Auctions
Brett Gorvy Leaves Christie’s to Partner With Dominique Lévy
The pair will form a 'formidable' new art dealing duo.
The pair will form a 'formidable' new art dealing duo.
Eileen Kinsella ShareShare This Article
In what will undoubtedly contribute to the formation of one of the newest and most prominent power art dealer duos, news is out this morning that Brett Gorvy, Christie’s longtime chairman and international head of postwar and contemporary art, is leaving the auction house after 23 years to partner with Dominique Lévy, one of the top contemporary art dealers in the world. The new partnership will be called Lévy Gorvy.
Gorvy is the latest in a string of senior auction house executives who departed major houses—a development that has affected Sotheby’s, Christie’s and Phillips—in order to venture out on their own as private dealers. This list includes Guy Bennett; Nicholas Maclean and Christopher Eykyn; Stephane Cosman Connery; and Thomas Seydoux, to name just a few.
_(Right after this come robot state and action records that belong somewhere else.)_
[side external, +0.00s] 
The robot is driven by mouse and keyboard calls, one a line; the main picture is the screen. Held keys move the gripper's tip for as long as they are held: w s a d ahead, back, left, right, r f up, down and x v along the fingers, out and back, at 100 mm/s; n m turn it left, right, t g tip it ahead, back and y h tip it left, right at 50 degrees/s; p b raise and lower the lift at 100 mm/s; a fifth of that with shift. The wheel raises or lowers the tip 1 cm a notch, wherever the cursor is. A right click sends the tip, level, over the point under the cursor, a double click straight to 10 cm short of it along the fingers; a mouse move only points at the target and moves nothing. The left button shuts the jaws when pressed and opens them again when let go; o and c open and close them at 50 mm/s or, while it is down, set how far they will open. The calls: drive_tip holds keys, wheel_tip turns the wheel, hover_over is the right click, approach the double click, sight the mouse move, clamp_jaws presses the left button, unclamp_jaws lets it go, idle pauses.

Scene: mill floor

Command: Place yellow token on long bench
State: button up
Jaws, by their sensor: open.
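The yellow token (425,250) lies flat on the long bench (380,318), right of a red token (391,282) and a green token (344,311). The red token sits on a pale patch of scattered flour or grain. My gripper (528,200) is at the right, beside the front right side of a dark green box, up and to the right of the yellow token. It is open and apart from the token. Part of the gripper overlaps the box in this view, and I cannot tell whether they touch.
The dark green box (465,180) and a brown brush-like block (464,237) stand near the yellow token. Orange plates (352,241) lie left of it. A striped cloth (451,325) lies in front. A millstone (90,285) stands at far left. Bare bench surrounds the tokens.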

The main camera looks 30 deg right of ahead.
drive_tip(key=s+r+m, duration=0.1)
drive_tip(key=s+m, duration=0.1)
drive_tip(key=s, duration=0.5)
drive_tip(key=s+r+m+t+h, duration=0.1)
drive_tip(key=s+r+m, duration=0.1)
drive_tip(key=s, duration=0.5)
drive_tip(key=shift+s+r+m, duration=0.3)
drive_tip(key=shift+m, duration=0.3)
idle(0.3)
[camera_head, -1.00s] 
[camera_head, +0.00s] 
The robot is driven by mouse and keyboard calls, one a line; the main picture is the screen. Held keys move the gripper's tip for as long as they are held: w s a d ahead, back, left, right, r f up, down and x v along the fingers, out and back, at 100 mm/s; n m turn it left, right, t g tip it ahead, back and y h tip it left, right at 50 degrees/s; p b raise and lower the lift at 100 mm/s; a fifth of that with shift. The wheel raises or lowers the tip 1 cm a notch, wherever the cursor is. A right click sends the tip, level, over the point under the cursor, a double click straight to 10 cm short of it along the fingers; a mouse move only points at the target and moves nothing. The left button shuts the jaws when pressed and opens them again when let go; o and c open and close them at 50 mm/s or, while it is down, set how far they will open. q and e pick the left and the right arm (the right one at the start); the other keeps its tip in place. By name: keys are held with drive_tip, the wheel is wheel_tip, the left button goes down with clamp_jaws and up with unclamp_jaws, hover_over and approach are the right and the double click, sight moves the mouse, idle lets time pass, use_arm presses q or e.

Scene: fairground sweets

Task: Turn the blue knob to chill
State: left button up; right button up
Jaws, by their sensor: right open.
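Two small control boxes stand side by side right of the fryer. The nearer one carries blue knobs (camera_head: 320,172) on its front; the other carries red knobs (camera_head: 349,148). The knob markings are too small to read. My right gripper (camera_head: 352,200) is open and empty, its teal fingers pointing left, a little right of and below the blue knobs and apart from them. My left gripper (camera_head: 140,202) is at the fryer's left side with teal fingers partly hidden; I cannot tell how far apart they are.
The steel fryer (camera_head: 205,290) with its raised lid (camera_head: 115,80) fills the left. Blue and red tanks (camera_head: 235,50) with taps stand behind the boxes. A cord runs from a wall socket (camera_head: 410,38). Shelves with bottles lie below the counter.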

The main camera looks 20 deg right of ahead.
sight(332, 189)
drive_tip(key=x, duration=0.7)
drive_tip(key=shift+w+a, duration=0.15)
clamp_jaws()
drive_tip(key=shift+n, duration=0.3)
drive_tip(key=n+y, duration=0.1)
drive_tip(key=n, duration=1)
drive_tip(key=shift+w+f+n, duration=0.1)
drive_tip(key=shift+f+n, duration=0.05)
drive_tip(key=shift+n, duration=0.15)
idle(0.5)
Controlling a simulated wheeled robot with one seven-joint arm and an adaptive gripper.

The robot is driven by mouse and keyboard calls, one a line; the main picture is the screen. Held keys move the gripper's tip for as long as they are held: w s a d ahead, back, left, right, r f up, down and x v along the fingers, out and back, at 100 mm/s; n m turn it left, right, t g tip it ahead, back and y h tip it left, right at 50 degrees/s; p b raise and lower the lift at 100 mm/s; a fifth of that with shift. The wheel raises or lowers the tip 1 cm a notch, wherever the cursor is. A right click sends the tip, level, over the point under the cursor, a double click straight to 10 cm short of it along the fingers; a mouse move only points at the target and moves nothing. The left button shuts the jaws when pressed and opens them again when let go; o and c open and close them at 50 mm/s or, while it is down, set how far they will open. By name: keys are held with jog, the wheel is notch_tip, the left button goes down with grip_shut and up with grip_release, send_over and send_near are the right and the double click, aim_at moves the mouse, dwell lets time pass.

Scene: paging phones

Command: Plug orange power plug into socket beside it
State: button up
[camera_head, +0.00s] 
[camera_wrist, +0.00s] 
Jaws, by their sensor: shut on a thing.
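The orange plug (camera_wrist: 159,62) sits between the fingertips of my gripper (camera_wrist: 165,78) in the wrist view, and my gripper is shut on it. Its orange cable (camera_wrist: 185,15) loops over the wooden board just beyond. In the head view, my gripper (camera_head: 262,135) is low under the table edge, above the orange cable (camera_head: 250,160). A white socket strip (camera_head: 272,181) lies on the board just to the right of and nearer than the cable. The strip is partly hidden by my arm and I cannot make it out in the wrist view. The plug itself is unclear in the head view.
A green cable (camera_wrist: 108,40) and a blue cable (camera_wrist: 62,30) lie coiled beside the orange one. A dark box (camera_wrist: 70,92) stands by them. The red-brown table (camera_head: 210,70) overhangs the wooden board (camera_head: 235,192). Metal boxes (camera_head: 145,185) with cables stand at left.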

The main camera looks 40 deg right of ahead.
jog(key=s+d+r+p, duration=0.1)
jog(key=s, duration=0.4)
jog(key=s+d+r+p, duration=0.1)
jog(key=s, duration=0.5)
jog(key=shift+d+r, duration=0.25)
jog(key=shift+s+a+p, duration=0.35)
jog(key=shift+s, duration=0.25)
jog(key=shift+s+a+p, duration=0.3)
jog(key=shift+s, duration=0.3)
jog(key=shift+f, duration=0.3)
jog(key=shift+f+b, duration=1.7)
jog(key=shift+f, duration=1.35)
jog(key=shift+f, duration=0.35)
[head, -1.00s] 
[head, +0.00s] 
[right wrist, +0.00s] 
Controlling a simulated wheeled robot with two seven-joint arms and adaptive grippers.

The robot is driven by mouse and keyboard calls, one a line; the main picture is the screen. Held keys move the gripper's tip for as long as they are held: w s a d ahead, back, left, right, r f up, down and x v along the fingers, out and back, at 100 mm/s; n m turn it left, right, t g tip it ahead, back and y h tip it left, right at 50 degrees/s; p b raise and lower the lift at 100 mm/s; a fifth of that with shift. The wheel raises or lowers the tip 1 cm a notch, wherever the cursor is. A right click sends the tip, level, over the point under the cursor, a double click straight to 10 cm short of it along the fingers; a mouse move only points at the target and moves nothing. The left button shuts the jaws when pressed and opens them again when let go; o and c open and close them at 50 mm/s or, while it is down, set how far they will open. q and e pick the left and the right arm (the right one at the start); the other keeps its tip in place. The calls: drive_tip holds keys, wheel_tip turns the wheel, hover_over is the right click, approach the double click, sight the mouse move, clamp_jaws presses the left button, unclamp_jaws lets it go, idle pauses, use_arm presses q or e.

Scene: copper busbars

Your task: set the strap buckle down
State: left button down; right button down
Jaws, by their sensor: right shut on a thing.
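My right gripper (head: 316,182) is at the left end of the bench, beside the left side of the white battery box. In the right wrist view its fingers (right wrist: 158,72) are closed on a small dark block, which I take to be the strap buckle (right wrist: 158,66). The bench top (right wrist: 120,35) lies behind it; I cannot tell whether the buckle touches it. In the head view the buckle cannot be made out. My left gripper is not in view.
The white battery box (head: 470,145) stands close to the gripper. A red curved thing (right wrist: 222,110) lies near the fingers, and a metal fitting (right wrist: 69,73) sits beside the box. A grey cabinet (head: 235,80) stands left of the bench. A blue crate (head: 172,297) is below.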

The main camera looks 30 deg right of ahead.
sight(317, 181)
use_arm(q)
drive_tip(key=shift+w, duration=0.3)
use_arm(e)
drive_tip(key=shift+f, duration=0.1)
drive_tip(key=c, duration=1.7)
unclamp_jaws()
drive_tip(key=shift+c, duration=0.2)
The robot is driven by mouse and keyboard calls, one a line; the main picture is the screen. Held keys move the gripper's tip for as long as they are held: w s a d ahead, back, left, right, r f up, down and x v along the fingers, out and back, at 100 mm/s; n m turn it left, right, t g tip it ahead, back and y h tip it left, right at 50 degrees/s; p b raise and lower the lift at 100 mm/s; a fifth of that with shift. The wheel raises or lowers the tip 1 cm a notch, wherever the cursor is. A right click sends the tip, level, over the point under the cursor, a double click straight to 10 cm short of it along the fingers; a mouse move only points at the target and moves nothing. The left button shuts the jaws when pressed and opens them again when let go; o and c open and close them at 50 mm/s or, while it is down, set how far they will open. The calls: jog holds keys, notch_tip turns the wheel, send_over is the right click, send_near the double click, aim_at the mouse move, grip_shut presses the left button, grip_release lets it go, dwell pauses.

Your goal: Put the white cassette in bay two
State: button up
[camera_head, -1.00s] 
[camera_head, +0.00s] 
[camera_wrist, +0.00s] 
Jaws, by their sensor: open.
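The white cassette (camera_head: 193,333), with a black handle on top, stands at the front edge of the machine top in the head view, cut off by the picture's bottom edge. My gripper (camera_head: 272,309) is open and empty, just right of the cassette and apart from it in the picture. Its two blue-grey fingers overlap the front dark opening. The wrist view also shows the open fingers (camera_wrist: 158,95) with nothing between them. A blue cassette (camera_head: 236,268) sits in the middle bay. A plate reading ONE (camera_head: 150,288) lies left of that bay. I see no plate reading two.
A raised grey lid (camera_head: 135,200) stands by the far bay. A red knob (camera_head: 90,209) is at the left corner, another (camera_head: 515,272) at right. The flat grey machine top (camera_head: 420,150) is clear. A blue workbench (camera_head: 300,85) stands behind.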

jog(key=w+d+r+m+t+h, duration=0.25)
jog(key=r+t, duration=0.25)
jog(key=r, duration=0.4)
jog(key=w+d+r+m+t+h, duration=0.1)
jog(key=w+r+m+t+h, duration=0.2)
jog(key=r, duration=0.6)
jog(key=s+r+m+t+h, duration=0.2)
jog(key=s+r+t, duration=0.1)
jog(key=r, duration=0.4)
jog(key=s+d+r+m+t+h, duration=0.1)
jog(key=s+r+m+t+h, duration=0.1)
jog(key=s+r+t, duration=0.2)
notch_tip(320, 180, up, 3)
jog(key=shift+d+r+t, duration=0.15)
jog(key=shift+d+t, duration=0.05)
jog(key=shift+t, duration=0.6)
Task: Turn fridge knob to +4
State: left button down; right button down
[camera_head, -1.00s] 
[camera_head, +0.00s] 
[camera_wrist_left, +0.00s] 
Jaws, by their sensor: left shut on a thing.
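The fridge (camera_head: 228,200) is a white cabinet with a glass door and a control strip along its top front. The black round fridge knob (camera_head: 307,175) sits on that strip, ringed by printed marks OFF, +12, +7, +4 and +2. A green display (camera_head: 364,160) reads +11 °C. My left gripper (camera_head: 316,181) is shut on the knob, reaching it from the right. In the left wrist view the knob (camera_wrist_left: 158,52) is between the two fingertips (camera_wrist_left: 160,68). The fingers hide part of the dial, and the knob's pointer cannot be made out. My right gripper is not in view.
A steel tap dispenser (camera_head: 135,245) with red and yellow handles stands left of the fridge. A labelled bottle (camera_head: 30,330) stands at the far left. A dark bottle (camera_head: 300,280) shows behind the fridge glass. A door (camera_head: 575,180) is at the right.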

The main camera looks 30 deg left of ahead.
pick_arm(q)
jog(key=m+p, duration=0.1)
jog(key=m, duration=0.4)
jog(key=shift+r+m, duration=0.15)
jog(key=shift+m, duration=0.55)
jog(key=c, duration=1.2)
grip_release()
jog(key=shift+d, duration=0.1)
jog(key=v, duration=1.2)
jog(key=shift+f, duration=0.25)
The news caps a year of huge turnover at the major auction houses, with Sotheby’s having seen an exodus of talent amid a management shakeup, alongside the $50 million acquisition of Art Agency Partners, that latter of which was co-founded by Gorvy’s former worldwide co-head of postwar and contemporary art at Christie’s, Amy Cappellazzo.
One source we spoke to this morning called the duo “formidable.” For years, Gorvy has been at the forefront of Christie’s dominance in the contemporary art world, overseeing major auctions that reached into the hundreds of millions of dollars, including a sale that made upwards of $600 million.
In a release issued by Christie’s London office, the auction house emphasized that it will continue to work with Gorvy going forward. It acknowledged Gorvy’s role in having successfully established a deep bench of specialist expertise in the postwar and contemporary art category at Christie’s.
At the international level, the department will continue to be led globally by Laura Paulson, Francis Outred, Mariolina Bassetti, and Loic Gouzer, along with Barrett White, Sara Friedlander, Andy Massad, and Koji Inoue in New York, Xin Li and Eric Chang in Asia, and Edmond Francey in London. As previously announced, Alex Rotter will join the department in the Americas in 2017, having left Sotheby’s in early 2016.